On the other side there is light.
Stay strong brother!
 

Escapeandnevercomeback

Respected Member
These first few weeks are the hardest. But you have to get through them to start getting control back over your life. Persevere. Don't let porn be an option. It's literally a fight for your life.

On the other side there is light.
Stay strong brother!
Thanks, man. I appreciate the support!
 

Escapeandnevercomeback

Respected Member
This addiction won't let me escape without the suffering. It's like: "Alright, when you had fun, when the high was so intense, it was great, right? If you want to escape that, you need to put the suffering of the magnitude of all the high you used to get." That's how it goes, man. Nobody escapes this easily. If they do, then I'm happy for them, they have a low level of addiction. But true porn addicts know.
 

Dungalef

Active Member
Bro, honestly if you really believe the pleasure is that amazing, why are you holding back? I think you know deep down that the pleasure is fake, that it promises SO much and delivers so little.

Don't let that crap win, there's REAL pleasure on the other side of resistance. It takes a long time, but real, deep, lasting joy does exist. It's just not there in porn, but in LIFE. And life is on the other side of porn.
 

Escapeandnevercomeback

Respected Member
Bro, honestly if you really believe the pleasure is that amazing, why are you holding back? I think you know deep down that the pleasure is fake, that it promises SO much and delivers so little.

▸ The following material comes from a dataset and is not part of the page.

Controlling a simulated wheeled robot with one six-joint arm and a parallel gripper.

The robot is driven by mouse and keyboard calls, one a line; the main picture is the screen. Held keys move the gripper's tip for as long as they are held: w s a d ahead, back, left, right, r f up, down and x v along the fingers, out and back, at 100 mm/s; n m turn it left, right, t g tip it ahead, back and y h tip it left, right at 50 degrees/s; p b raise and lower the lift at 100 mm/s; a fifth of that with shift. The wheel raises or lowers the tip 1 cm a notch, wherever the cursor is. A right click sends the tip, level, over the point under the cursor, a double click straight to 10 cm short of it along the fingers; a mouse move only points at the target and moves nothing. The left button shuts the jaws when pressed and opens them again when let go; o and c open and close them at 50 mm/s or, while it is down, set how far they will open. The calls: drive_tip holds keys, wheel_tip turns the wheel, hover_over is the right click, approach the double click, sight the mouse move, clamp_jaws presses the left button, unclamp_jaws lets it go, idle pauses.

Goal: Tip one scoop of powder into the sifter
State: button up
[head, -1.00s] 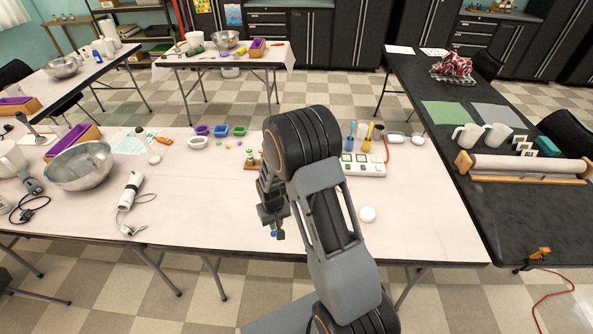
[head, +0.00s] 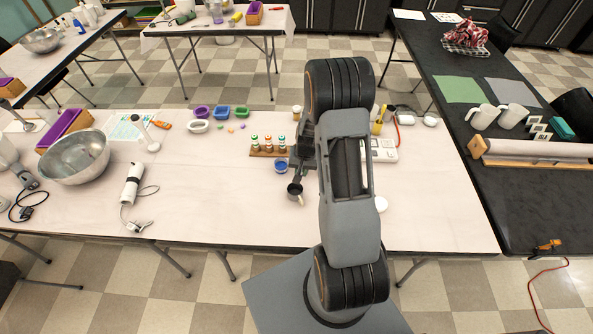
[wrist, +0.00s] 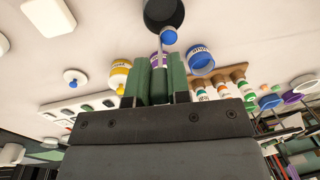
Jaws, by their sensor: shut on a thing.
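My gripper (wrist: 160,66) is shut on a thin scoop (wrist: 168,37), whose round end shows blue in the wrist view. The scoop points toward a dark round cup, which looks like the sifter (wrist: 163,13), cut off by the top edge. The scoop end overlaps the near rim in the picture; I cannot tell whether it is above it or beside it. In the head view the sifter (head: 295,188) sits on the pale table, and my gripper (head: 299,160) is just behind it, partly hidden by my arm. A jar of blue powder (head: 281,166) stands left of the gripper.
A wooden rack with small bottles (head: 268,149) is behind the blue jar. In the wrist view a yellow-labelled jar (wrist: 120,73) and a purple-labelled jar stand close to the fingers. A steel bowl (head: 73,160) is far left.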

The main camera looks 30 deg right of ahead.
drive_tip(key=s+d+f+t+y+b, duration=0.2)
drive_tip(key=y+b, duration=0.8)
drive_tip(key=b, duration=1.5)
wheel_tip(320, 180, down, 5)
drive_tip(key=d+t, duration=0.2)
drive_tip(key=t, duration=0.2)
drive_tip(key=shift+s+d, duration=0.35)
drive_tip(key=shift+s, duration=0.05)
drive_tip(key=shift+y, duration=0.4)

Don't let that crap win, there's REAL pleasure on the other side of resistance. It takes a long time, but real, deep, lasting joy does exist. It's just not there in porn, but in LIFE. And life is on the other side of porn.
I know, man. You're right. You're absolutely right.
 

forceisstrong2

Active Member
Hey @Escapeandnevercomeback,

I think you should defo look at joining something like AA. I think tackling two addictions at the one time is really hard. But I think if you were to go to something like your local AA, the meetings would help you stay away from porn too. You'll be meeting people, they'll listen to you without judgment, give you the tools to beat these awful addictions. Something for you to consider.

You've had great long streaks before. You can do it again. We're all here to support each other. We're all going to help each other quit this thing.

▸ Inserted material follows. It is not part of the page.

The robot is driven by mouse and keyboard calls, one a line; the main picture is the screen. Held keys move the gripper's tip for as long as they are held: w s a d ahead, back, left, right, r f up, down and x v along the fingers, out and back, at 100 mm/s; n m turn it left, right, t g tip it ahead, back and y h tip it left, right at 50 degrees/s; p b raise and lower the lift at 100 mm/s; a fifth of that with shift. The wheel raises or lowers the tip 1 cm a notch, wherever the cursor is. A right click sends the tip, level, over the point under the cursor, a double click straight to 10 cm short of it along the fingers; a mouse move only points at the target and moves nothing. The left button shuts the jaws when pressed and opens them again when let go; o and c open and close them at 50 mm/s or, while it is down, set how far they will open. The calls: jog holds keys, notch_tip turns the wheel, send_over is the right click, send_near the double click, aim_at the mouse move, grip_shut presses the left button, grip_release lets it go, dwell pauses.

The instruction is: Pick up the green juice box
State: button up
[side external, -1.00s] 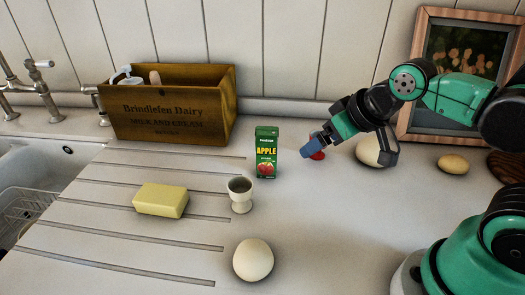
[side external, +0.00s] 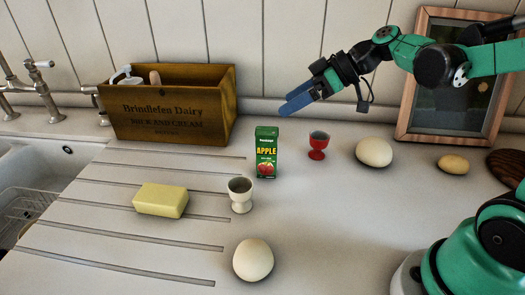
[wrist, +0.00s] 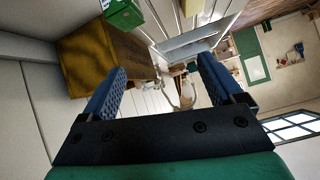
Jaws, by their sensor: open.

Take it a day at a time, bro. Remember the first couple of weeks are the hardest and don't be too tough on yourself if you do fall now and then - we all do. It's about getting back up, learning from your mistakes, making positive changes and going again.

Keep fighting the good fight, bro!
 

Escapeandnevercomeback

Respected Member
Hey @Escapeandnevercomeback,

I think you should defo look at joining something like AA. I think tackling two addictions at the one time is really hard. But I think if you were to go to something like your local AA, the meetings would help you stay away from porn too. You'll be meeting people, they'll listen to you without judgment, give you the tools to beat these awful addictions. Something for you to consider.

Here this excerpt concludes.